While we fully recognize the serious problem with requiring forced ideological adherence in hiring, promotion, and granting systems as has happened in too many cases with DEl, banning ideas from funding is antithetical to open inquiry. Yet the ambiguous and seemingly broad stroke of Trump’s executive orders would seem to make these research areas unfundable—not because of their merit, but because of their perceived viewpoint.
If the Trump administration’s intention is to be surgical in its approach, what we are seeing presently is anything but. The funding we are talking about threads through institutions as lifelines to tens of thousands of intellectuals engaged in research and learning. Will graduate students funded by diversity supplements now be forced to abandon their studies?
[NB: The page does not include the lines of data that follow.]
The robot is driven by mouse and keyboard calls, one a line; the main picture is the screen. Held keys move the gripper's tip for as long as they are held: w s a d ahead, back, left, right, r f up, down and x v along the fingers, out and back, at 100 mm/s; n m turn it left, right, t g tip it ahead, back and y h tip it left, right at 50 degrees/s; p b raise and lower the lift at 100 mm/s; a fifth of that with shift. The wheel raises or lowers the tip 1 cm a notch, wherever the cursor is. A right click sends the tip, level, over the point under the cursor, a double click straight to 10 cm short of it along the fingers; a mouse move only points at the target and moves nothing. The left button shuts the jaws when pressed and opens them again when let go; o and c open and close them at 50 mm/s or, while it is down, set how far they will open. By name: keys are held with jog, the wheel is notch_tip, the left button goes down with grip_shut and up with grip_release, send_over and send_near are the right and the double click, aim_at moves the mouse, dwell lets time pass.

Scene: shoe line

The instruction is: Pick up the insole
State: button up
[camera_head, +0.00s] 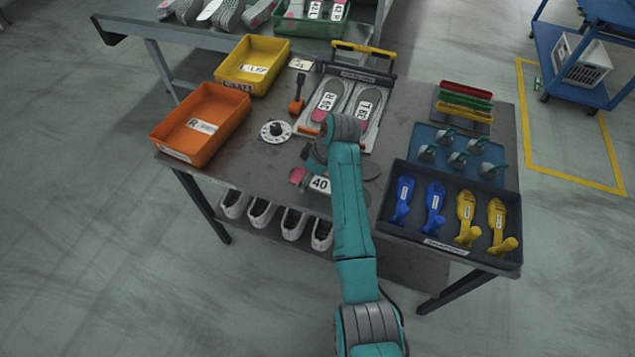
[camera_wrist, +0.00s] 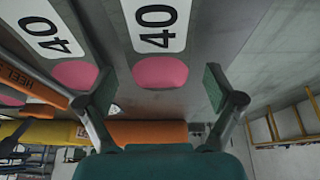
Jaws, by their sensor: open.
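A grey insole with a pink heel patch (camera_wrist: 160,74) and a white label "40" lies between the two fingers in the wrist view. In the head view an insole with label 40 (camera_head: 320,184) and a pink end lies on the table, partly covered by my arm. A second insole labelled 40 (camera_wrist: 48,38) lies to the left in the wrist view. My gripper (camera_wrist: 158,88) is open, with one finger on each side of the pink heel; I cannot tell whether they touch it. In the head view my gripper (camera_head: 314,156) is mostly hidden by my arm.
Beyond the gripper stands a press-like fixture with two labelled insoles (camera_head: 329,98). An orange bin (camera_head: 200,140) and a yellow bin (camera_head: 252,80) stand at left. A dark tray (camera_head: 450,178) with blue and yellow shoe forms is at right. A dial (camera_head: 276,131) sits nearby.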

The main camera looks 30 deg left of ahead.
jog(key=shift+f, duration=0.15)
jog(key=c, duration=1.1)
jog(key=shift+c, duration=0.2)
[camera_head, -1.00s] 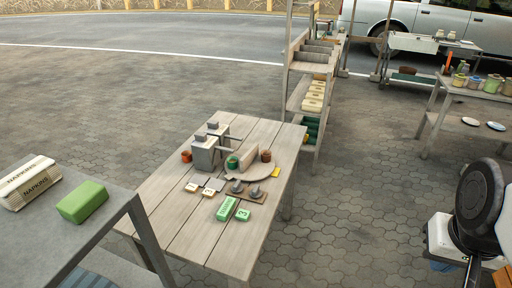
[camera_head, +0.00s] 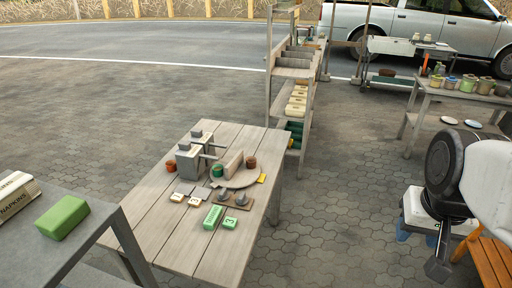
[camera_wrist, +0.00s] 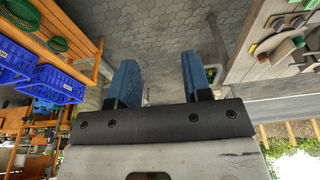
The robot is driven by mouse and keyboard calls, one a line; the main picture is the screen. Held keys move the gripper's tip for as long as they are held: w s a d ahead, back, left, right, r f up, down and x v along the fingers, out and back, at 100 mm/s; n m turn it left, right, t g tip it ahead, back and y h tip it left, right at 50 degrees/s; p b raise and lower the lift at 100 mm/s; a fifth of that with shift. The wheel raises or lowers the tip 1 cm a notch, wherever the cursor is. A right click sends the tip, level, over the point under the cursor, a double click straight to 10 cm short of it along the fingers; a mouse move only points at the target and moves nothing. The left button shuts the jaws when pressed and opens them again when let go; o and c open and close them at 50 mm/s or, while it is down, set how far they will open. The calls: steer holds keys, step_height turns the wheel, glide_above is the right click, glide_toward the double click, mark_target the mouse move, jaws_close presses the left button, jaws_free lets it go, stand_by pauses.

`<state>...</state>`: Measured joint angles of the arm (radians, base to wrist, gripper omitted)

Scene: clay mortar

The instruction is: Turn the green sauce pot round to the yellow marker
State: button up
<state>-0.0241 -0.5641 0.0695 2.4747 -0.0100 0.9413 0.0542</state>
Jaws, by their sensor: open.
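The green sauce pot (camera_head: 217,171) stands on a round, pale turntable (camera_head: 242,180) on the plank table. An upright board (camera_head: 233,162) crosses the turntable between it and a brown pot (camera_head: 251,162). The yellow marker (camera_head: 262,178) lies on the table just right of the turntable. My gripper (camera_wrist: 160,76) shows two blue fingers spread apart with nothing between them, over paving and away from the table.
Grey boxes (camera_head: 188,163) with rods stand left of the turntable. Green blocks (camera_head: 212,217) and small tiles lie in front. A side table (camera_head: 90,226) holds a green block (camera_head: 62,217) and napkins. Shelves (camera_head: 294,95) stand behind; paving between the table and my arm is clear.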

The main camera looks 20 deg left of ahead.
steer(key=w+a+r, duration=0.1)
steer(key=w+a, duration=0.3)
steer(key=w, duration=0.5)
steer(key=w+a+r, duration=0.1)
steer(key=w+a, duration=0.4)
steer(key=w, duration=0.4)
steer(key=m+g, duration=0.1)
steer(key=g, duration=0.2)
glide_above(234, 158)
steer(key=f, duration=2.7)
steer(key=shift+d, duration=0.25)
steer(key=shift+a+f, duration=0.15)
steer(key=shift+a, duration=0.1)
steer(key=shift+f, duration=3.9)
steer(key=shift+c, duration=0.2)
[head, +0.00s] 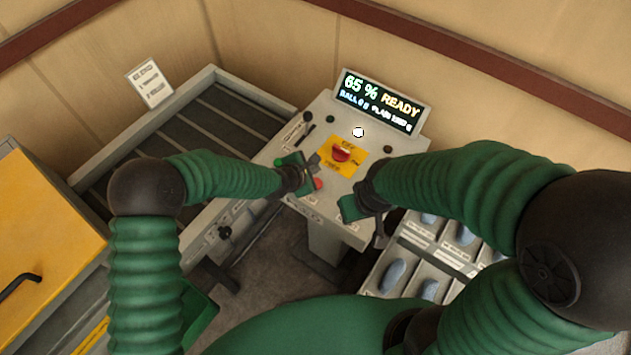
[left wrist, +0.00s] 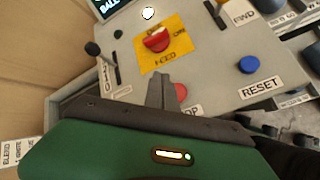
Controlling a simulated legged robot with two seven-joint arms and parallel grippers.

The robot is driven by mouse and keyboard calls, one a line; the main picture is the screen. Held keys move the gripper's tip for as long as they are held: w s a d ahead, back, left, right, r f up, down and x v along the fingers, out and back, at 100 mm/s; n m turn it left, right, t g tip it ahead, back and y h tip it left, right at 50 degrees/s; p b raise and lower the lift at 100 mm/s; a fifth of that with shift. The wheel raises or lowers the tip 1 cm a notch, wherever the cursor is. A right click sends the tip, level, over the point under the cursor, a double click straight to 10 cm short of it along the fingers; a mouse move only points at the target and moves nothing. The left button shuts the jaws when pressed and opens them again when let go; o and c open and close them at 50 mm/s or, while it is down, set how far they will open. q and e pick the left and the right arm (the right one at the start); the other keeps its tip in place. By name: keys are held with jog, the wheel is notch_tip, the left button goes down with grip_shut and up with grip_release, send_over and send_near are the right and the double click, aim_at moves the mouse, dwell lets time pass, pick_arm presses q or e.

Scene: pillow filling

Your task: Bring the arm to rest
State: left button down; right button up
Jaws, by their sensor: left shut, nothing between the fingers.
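My left gripper (head: 311,162) is over the left part of a grey control panel (head: 325,120), beside a red button (head: 319,184). In the left wrist view its fingers (left wrist: 160,88) are together and empty, partly covering the red button (left wrist: 180,92). Whether they touch the panel I cannot tell. My right arm reaches to the panel's right front edge, and its gripper (head: 362,207) points away, so its fingers do not show clearly.
A red knob (head: 342,153) sits on a yellow plate. The display (head: 382,101) reads "65 % READY". Trays with blue items (head: 392,274) stand at the lower right. A blue button (left wrist: 248,64) is labelled RESET.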

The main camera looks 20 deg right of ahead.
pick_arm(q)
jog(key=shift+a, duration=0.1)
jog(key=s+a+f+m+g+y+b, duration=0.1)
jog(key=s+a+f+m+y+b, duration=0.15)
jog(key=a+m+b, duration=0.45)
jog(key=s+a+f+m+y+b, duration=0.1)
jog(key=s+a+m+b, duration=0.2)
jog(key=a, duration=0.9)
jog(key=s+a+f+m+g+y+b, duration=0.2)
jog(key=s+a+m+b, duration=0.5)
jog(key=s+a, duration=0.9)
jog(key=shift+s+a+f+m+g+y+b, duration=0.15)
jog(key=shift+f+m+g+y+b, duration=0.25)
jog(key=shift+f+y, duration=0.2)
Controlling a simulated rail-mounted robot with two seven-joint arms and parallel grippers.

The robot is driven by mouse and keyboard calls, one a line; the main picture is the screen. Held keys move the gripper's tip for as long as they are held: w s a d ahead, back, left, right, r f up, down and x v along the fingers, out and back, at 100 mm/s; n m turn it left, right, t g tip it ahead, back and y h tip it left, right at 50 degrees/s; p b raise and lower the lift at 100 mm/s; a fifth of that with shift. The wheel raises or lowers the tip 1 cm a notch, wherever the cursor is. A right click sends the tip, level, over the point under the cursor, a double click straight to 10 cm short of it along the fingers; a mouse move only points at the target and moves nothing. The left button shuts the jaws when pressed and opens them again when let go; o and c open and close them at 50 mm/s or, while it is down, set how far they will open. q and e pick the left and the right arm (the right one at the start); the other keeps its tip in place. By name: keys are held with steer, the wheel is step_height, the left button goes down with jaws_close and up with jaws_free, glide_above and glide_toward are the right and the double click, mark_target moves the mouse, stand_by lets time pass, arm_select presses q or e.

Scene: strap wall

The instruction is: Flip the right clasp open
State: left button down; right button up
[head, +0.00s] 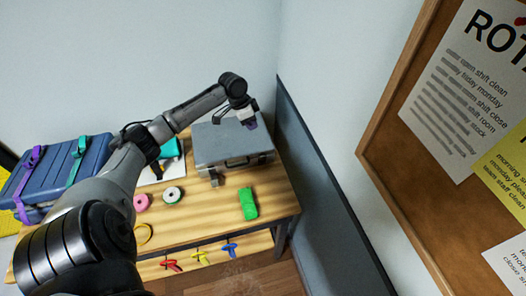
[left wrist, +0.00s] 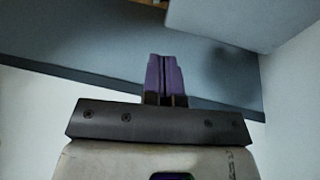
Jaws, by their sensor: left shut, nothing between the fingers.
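A grey case (head: 220,146) stands on the wooden table near the grey side panel. Its left clasp (head: 215,179) shows at the left of the front face and juts out downward. The right clasp (head: 262,159) is small at the right end of the front; its exact position is hard to tell. My left gripper (head: 251,124) is above the right part of the case. Its purple fingers are shut with nothing between them, as the left wrist view (left wrist: 164,75) also shows. I cannot tell whether the fingers touch the case. My right gripper is not in view.
A grey panel (head: 320,185) stands close at the right. A green block (head: 248,203), pink roll (head: 142,202) and dark green-and-white roll (head: 173,196) lie on the table (head: 205,222). A blue strapped case (head: 62,165) is at the left.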

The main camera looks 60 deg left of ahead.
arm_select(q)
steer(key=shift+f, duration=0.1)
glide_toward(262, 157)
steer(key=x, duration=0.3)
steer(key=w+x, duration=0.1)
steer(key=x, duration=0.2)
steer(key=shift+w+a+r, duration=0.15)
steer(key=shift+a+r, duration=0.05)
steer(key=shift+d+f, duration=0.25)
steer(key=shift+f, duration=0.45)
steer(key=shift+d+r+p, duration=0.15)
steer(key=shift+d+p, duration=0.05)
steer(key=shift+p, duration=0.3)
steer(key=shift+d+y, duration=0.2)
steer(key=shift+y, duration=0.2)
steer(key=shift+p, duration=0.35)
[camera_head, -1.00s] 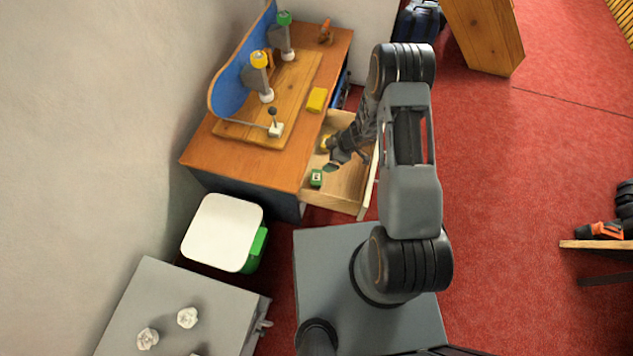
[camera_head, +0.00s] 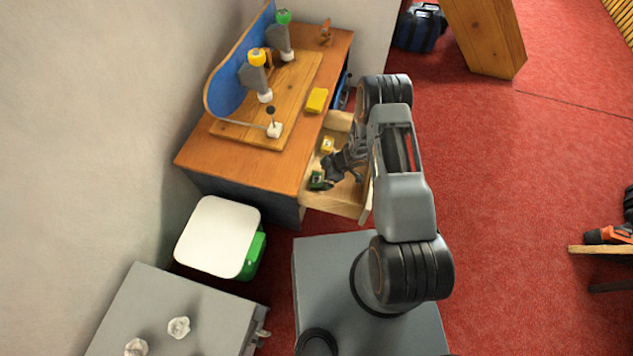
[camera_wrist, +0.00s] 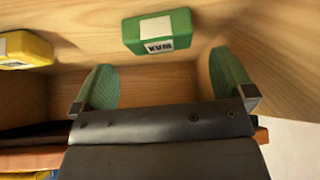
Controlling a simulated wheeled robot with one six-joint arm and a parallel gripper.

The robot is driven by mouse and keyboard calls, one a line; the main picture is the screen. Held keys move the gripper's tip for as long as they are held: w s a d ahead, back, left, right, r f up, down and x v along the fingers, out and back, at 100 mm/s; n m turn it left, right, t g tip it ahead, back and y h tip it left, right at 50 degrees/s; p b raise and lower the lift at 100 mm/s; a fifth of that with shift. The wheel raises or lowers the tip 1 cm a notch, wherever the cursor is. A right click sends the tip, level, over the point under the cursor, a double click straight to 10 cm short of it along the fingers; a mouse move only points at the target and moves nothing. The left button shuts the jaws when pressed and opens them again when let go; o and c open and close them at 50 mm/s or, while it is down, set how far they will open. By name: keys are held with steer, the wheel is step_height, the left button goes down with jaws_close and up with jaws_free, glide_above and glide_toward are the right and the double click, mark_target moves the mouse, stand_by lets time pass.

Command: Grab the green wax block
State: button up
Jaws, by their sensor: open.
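The green wax block (camera_wrist: 158,33) lies in the open drawer (camera_head: 333,200), with a white label lettered "WAX" facing the wrist camera. It also shows in the head view (camera_head: 316,181), partly covered by my gripper. My gripper (camera_wrist: 165,82) is open and empty, its two green-padded fingers spread to either side below the block in the wrist view. The block is ahead of the fingertips, not between them. A yellow block (camera_wrist: 25,49) with a white label lies to the left in the wrist view; it also shows in the head view (camera_head: 327,144).
The drawer's wooden walls stand close around my gripper; one rises close to the right finger in the wrist view. The wooden bench (camera_head: 240,165) carries a yellow box (camera_head: 317,100) and lamp-like tools. A white-topped green bin (camera_head: 218,237) stands in front of the bench.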

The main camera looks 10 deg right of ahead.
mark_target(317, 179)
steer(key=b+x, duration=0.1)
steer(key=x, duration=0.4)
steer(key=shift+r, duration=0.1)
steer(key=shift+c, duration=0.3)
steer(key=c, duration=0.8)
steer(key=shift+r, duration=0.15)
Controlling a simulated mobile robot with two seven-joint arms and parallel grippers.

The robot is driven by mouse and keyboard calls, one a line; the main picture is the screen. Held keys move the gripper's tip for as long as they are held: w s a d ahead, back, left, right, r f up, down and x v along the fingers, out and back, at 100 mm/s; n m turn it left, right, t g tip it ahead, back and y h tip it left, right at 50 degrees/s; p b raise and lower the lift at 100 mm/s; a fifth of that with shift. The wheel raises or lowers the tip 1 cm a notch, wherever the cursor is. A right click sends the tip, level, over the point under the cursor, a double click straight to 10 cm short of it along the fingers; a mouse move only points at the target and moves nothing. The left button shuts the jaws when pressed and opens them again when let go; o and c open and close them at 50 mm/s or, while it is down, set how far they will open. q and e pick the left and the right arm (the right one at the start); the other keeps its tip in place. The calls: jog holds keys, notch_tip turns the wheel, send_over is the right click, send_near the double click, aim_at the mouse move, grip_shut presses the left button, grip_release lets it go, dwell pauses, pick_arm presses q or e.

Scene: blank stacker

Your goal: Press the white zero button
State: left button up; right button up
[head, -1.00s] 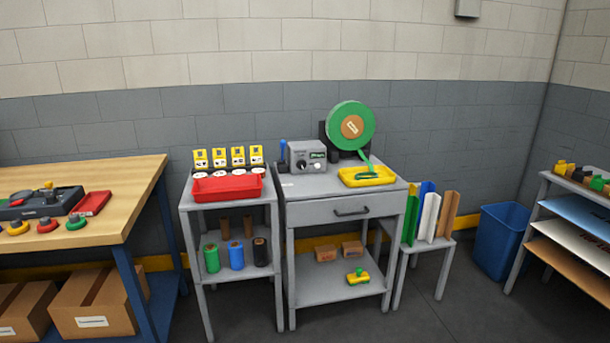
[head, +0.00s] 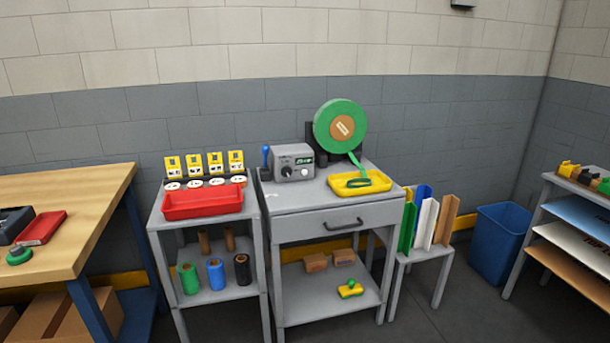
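A grey control box (head: 293,162) stands at the back left of the grey drawer table's top. Its front has a dark knob, a small dark display with green marks and a small white round button (head: 304,172) below the display. A blue-topped lever (head: 266,157) stands just left of the box. A green reel (head: 340,127) with a brown centre stands behind, and a green strip hangs from it to the yellow tray (head: 362,183) on the right of the tabletop. Neither of my grippers shows in the head view.
A red bin (head: 203,202) sits on the grey shelf unit at left, before yellow cards. A wooden bench (head: 60,215) is farther left. A small stand with coloured panels (head: 424,220), a blue bin (head: 499,243) and a rack are at right. Floor shows at lower right.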

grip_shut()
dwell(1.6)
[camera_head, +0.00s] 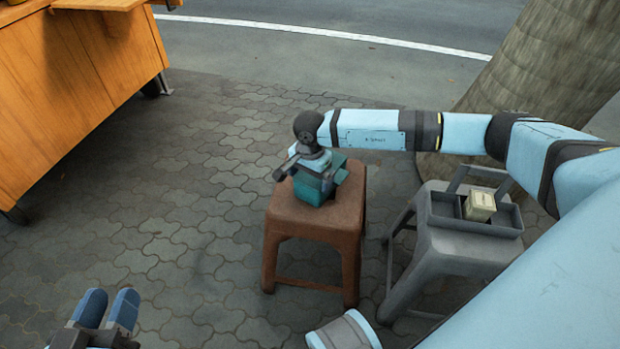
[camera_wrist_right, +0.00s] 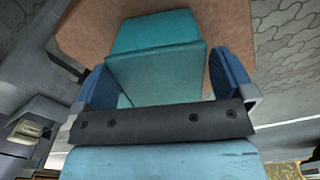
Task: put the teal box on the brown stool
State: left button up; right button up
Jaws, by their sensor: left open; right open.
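The teal box (camera_head: 313,187) rests on the seat of the brown stool (camera_head: 335,215) in the head view. My right gripper (camera_head: 318,172) is over the box, its fingers apart. In the right wrist view the teal box (camera_wrist_right: 158,62) lies between the two blue fingers of my right gripper (camera_wrist_right: 165,85), with a gap beside the right finger; contact at the left finger is unclear. The brown stool (camera_wrist_right: 228,35) shows beneath the box there. My left gripper (camera_head: 108,308) is low at the left of the head view, open and empty, away from the stool.
A grey stool (camera_head: 450,250) stands right of the brown stool, bearing a grey divided tray (camera_head: 440,212) with a small cream box (camera_head: 479,206). An orange wooden cart (camera_head: 60,90) stands at the left. A tree trunk (camera_head: 545,60) rises behind. Paving at left is clear.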

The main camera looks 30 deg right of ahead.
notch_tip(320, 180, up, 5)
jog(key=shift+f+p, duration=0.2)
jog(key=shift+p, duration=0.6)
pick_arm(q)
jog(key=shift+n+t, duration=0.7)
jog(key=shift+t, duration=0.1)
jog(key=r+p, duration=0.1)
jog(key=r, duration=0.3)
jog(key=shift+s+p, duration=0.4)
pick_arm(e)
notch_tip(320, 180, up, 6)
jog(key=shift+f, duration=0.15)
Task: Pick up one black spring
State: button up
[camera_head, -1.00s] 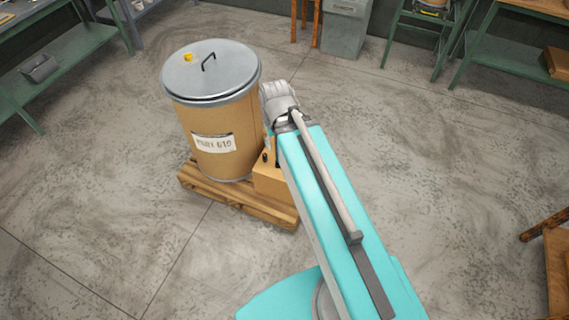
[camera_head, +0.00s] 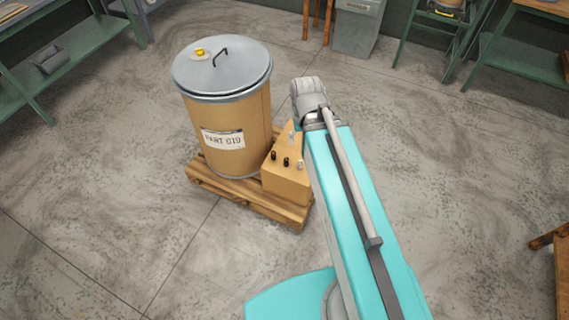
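Two small black upright pieces, which look like black springs, stand on the sloped top of a tan wooden box: one black spring (camera_head: 275,155) to the left and another black spring (camera_head: 286,162) to its right. They are too small to show any coils. The box (camera_head: 287,185) sits on the pallet beside the drum. My arm reaches up the picture just right of the box, ending in a grey joint. My gripper is not visible.
A tan drum (camera_head: 243,125) with a grey lid (camera_head: 222,70) and label stands on the wooden pallet (camera_head: 242,199). Small pale pieces are also on the box. Green benches (camera_head: 75,65) and a grey cabinet (camera_head: 356,28) line the back. The floor is mostly clear.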

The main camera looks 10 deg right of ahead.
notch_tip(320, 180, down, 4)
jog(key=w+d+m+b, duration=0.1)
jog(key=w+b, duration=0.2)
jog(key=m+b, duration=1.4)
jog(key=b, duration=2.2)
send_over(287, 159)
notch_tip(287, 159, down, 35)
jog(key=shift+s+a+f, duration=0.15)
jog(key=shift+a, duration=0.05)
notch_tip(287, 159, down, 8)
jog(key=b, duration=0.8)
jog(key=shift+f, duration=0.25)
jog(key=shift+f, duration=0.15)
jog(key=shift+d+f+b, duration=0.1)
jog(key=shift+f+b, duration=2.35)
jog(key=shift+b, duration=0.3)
What will happen at universities—especially those that train doctoral students—whose financial projections included facilities and administrative costs they reasonably expected to be paid as promised?
The executive order itself claims that DEI has been integrated into “virtually all aspects of the Federal Government,” which begs questions about the administration’s strategy (or lack thereof) in attempting to purge DEI from all levels of government all at once.
The White House indicates that it wants to cut waste, but it’s hard to even fathom the number of public dollars that will essentially be flushed down the drain if ongoing, multi-year projects are not funded to completion as promised when the grant was awarded.
Most concerning is the prospect that future administrations will run the same playbook, including (apparently illegally) firing inspector generals charged with reducing the impact of partisan politics on government spending. If Trump’s current approach becomes the norm, researchers will be stuck in an endless cycle of having research unpredictably axed by the heavy hand of politicians.
A reasonable approach—one that would rid research of litmus tests and not close down inquiry—could look like this:
- No longer require pro-DEI statements, DEI action plans, or any forced political speech in funding proposals.
- Allow researchers to include such material if it is salient to their research.
- Do not take punitive measures against ongoing projects for meeting political requirements from the time of their proposal.
- Create far more transparent peer-review processes for decisions about hiring and funding.
- Promote (do not circumvent) oversight of these systems; make sure materials are subject to the Freedom of Information Act and provide nonpartisan inspector general-type oversight.
- Make good on existing funding promises while working to depoliticize research systems.
Most of all, do not create chaos, fear, and uncertainty within and around academic research in ways that threaten open inquiry and higher education.